**TASK TO CARRY OUT**
Filter the listing and keep only the lines with the word "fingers".

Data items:
+ + + + + + +
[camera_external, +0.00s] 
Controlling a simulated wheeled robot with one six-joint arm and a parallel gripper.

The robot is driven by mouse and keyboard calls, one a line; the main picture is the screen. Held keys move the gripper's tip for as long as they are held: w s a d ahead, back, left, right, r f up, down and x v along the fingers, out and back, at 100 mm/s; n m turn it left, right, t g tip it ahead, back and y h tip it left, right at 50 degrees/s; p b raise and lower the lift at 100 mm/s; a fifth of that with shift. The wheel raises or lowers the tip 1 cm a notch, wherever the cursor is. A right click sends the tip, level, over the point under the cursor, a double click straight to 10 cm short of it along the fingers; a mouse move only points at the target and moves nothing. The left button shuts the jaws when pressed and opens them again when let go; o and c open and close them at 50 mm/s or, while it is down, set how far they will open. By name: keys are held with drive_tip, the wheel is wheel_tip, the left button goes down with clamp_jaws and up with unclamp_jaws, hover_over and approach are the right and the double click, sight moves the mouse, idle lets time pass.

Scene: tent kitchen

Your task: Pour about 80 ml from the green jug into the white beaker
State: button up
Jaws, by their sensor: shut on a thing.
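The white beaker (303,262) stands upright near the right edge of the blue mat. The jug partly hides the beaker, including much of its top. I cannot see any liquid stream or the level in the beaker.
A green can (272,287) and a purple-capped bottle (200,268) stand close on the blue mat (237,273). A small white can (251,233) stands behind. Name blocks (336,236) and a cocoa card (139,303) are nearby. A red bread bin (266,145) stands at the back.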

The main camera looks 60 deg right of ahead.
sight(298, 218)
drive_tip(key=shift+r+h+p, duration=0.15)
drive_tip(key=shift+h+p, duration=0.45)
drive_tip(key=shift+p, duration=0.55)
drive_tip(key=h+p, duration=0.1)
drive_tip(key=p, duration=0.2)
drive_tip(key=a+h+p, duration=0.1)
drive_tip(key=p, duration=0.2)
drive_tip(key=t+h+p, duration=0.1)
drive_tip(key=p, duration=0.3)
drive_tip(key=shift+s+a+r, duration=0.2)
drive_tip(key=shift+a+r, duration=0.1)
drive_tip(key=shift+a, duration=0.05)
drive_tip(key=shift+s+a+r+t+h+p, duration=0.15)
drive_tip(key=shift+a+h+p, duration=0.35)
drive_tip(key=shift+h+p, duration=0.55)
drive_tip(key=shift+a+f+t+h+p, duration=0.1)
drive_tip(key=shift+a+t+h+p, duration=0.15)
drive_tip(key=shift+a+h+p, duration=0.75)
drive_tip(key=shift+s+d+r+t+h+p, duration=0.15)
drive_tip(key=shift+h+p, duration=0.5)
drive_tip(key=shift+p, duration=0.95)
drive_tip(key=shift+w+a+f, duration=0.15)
+ + + + + + +
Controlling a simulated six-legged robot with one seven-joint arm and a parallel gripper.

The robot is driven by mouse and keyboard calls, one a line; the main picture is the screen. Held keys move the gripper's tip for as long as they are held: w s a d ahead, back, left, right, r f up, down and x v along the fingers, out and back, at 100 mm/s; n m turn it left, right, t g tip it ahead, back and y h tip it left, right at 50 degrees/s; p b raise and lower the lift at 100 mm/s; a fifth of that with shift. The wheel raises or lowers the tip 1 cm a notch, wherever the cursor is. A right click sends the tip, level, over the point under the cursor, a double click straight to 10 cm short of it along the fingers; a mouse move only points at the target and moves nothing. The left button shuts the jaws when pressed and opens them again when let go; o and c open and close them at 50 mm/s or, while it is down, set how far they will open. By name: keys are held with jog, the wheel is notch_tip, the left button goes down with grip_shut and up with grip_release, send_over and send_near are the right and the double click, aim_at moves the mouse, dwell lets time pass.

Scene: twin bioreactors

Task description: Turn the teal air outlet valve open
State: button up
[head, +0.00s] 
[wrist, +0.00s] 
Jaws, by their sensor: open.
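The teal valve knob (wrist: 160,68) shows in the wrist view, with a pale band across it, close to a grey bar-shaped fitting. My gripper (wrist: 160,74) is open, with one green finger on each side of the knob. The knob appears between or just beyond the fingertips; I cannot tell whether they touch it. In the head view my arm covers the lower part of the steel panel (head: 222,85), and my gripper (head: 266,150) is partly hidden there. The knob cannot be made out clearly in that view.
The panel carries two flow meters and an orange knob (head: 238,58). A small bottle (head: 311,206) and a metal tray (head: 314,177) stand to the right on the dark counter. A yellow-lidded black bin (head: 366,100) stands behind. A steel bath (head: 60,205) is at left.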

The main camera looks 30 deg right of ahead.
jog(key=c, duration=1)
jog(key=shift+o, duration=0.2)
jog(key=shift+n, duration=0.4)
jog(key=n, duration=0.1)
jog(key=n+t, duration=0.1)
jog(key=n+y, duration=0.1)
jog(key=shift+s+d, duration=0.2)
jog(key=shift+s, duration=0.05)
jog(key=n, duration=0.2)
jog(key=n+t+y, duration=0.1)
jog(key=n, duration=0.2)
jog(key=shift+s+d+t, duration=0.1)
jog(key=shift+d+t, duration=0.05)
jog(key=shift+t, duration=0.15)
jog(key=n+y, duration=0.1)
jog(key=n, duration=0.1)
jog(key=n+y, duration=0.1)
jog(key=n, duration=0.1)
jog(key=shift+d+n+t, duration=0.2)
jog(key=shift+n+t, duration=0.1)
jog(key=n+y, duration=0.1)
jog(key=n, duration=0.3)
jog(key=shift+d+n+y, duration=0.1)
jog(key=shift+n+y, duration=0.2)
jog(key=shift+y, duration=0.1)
+ + + + + + +
**FINISHED TASK**
The robot is driven by mouse and keyboard calls, one a line; the main picture is the screen. Held keys move the gripper's tip for as long as they are held: w s a d ahead, back, left, right, r f up, down and x v along the fingers, out and back, at 100 mm/s; n m turn it left, right, t g tip it ahead, back and y h tip it left, right at 50 degrees/s; p b raise and lower the lift at 100 mm/s; a fifth of that with shift. The wheel raises or lowers the tip 1 cm a notch, wherever the cursor is. A right click sends the tip, level, over the point under the cursor, a double click straight to 10 cm short of it along the fingers; a mouse move only points at the target and moves nothing. The left button shuts the jaws when pressed and opens them again when let go; o and c open and close them at 50 mm/s or, while it is down, set how far they will open. By name: keys are held with drive_tip, the wheel is wheel_tip, the left button goes down with clamp_jaws and up with unclamp_jaws, hover_over and approach are the right and the double click, sight moves the mouse, idle lets time pass.
The robot is driven by mouse and keyboard calls, one a line; the main picture is the screen. Held keys move the gripper's tip for as long as they are held: w s a d ahead, back, left, right, r f up, down and x v along the fingers, out and back, at 100 mm/s; n m turn it left, right, t g tip it ahead, back and y h tip it left, right at 50 degrees/s; p b raise and lower the lift at 100 mm/s; a fifth of that with shift. The wheel raises or lowers the tip 1 cm a notch, wherever the cursor is. A right click sends the tip, level, over the point under the cursor, a double click straight to 10 cm short of it along the fingers; a mouse move only points at the target and moves nothing. The left button shuts the jaws when pressed and opens them again when let go; o and c open and close them at 50 mm/s or, while it is down, set how far they will open. By name: keys are held with jog, the wheel is notch_tip, the left button goes down with grip_shut and up with grip_release, send_over and send_near are the right and the double click, aim_at moves the mouse, dwell lets time pass.

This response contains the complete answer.